Charlie and Lourdes Holmes are missionaries in Thailand with the Philippine Association of Baptists for World Evangelism. They send the following letter regarding their ministry in a women’s prison and the retirement of a beloved pastor.
Pastor Kiatisak was one of the first converts in 1968. He graduated from Doane Baptist Seminary in 1978. When he returned to Thailand, he became the pastor of Grace Baptist Church, the first church that PABWE missionaries planted. He has been a pastor at the same church for 37 years. He has expressed his retirement to the church people and on July 20, the church officially conducted a retirement service for him. His daughter, Grace, and niece, Pet, have been the chief translators of Regular Baptist Press materials into the Thai language. [Read “Translation, Please.”] His very interesting personal testimony follows the report from Missionary Holmes below.
On July 31 we conducted our regular worship service inside the women’s prison. At least 300 people attended the meeting. Praise the Lord for three who accepted the Lord as their Savior. Only one soul can cause the angels to rejoice in Heaven.
Thank you for praying for our visit through the bars at the women’s prison. In March this year, they stopped our visit. Only relatives of the prisoners can visit. But on July 31 when we were inside, we were told that we could visit again but only one prisoner for each person. There are seven of us who regularly visit on Tuesday afternoon and so we can call out seven prisoners. For those of you who have been praying with us, your prayers have been answered. When everything else fails, prayer works. Thank you, Loving Heavenly Father, for answering our prayers.

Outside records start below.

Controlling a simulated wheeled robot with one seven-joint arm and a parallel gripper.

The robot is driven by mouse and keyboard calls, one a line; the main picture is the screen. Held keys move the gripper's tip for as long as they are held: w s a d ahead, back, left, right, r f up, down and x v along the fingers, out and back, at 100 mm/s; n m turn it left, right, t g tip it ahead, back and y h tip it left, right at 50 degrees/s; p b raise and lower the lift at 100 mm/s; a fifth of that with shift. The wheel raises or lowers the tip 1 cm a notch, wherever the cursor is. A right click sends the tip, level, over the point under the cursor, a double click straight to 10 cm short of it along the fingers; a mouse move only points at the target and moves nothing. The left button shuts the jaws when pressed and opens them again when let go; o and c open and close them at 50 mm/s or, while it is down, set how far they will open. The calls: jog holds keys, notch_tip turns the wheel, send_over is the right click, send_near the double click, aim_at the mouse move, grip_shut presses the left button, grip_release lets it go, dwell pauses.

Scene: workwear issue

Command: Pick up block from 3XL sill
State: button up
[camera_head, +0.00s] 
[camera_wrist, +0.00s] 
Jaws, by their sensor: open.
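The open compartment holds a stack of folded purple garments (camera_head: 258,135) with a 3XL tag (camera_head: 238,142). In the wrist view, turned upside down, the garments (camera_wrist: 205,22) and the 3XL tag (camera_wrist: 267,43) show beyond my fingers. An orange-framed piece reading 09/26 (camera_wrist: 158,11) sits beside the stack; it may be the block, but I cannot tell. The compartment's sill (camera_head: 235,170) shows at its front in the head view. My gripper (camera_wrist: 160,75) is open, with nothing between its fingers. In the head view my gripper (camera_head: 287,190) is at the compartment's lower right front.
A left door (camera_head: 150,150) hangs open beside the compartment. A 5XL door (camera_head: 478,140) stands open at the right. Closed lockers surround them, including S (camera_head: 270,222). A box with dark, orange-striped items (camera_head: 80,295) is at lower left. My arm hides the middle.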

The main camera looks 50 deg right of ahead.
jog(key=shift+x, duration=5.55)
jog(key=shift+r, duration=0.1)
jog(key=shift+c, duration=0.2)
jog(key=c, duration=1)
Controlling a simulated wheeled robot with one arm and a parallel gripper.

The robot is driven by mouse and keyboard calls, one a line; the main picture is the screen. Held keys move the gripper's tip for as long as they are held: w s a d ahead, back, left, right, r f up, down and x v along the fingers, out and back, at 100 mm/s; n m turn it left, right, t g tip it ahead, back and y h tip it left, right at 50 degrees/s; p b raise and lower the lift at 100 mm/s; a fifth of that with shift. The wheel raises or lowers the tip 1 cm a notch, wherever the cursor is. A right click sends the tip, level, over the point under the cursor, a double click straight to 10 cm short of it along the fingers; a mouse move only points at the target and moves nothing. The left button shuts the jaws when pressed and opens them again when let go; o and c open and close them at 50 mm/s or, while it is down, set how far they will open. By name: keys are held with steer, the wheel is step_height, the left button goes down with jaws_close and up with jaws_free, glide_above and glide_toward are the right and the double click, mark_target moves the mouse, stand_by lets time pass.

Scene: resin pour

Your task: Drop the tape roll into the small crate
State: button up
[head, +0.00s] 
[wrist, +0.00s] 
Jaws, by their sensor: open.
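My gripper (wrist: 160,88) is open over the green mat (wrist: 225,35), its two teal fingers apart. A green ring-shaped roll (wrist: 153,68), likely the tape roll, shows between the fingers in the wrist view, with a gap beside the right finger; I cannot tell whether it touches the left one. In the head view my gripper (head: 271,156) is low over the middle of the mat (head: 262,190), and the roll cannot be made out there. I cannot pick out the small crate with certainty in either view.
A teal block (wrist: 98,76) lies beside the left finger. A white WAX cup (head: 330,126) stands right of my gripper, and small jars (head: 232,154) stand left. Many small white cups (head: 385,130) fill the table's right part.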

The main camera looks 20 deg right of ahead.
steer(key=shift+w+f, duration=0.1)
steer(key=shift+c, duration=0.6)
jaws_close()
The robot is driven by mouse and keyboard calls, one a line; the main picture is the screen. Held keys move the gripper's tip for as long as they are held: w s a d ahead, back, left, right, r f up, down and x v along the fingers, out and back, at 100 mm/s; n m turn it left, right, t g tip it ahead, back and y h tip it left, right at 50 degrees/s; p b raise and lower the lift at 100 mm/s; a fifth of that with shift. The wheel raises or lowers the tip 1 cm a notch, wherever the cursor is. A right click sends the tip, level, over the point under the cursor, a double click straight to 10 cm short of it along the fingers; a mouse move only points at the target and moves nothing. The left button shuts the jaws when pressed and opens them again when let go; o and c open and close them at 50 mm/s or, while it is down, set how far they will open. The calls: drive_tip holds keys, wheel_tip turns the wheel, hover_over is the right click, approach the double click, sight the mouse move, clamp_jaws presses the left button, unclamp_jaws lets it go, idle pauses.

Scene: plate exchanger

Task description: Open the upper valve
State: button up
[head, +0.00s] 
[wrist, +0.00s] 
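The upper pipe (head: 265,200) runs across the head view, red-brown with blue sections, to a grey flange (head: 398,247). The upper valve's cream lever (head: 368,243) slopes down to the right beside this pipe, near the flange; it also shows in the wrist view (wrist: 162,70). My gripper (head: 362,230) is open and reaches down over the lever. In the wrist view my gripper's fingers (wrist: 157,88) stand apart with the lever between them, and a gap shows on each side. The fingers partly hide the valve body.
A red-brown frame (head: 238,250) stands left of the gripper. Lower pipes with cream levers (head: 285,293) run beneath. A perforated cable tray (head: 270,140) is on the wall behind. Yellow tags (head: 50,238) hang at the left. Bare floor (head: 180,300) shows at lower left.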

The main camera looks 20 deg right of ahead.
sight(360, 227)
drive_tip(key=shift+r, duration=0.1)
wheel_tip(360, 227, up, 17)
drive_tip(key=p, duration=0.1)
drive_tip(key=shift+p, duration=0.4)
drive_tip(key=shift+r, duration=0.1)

Together for Christ in Thailand,
Charlie & Lourdes Holmes
PABWE missionaries in Thailand
Pastor Kiatisak’s testimony as told to Lourdes Holmes:
I took three sticks of incense and reverently placed them at the altar. I kneeled down and bowed three times. I looked up and glanced at the big Buddha image in our home. Pungent smoke from burning incense seemed to penetrate past my nose and lungs into my very being; it was a part of worshiping Buddha, and therefore was a part of me. That day I was ordained to be a Buddhist monk. The first step they had to do was to shave my eyebrows and head. Then the procession to the temple started. The women carried my monk’s robe on an ornate plastic tray. I had my hands held in a prayerful wai; lotus, candle, and incense sticks pressed between my fingers.
We reached the temple and I sat down the way monks do, and my mother, father, grandmother, brothers and sister, and friends all knelt before me and handed me all sorts of elaborate gifts as part of the ceremony of the ordination of the monk. The ceremony lasted 45 minutes. In the middle of the ceremony, I was taken out of the room to change into my monk’s saffron robes. The following day I knew I would get up early and go to the house. My parents would “wai” to me as a sign of respect and worship. They would then give me rice and other food as part of the monk’s daily alms round.
After I got out of the monkhood, I continued my schooling in Bangkok. My friends invited me to study English. The Filipino missionaries (the Gequillanas and Lourdes Jardinico, now Holmes) taught English free, but they taught the Bible too. I studied with them for almost one year and was not interested in the Word of God at all. I had made up my mind to get the language only because I knew I could get a good‐paying job if I knew English well. But God had been working in me, and my interest for the gospel started the first week of December 1968.
The invitation of the Lord Jesus Christ in John 14:6 kept ringing in my heart. I was filled with questions. The most disturbing ones were: Why did my parents worship me when I was a Buddhist monk? Was it because of my saffron‐robes? Had they ever known that deep in my heart I was not a changed person? Would Buddha punish me for unfaithfulness if I got interested in Christ? What is this about Christ bridging the gap between God and man?
These concepts were hard for me to understand because of my background in mysticism. As I listened to the Word of God explained and preached by the missionaries, I felt more convinced that I was a sinner and I needed to be saved. Finally the date came. On December 6, 1968, I received the Lord Jesus Christ as my personal Savior in the first youth camp. It was there that I received the joy of being the child of God.
Growing as a Christian was rough for me at first, being the oldest son in the family. But through the prayer and encouragement of the missionaries, I withstood the trials and persecution from my family and friends. I left my job after three years and went to the Philippines to study at Doane Baptist Bible Seminary. During my internship in my country, the Lord gave me a precious wife. The two of us went back to the Philippines to finish my final year. Then we returned to Thailand and I became the pastor of Grace Baptist Church, the first church that PABWE missionaries planted.
The Lord has opened another ministry for me in the northern part of Thailand in Mandalay, Burma, reaching out to the tribal groups in those areas. There is no retirement in serving the Lord.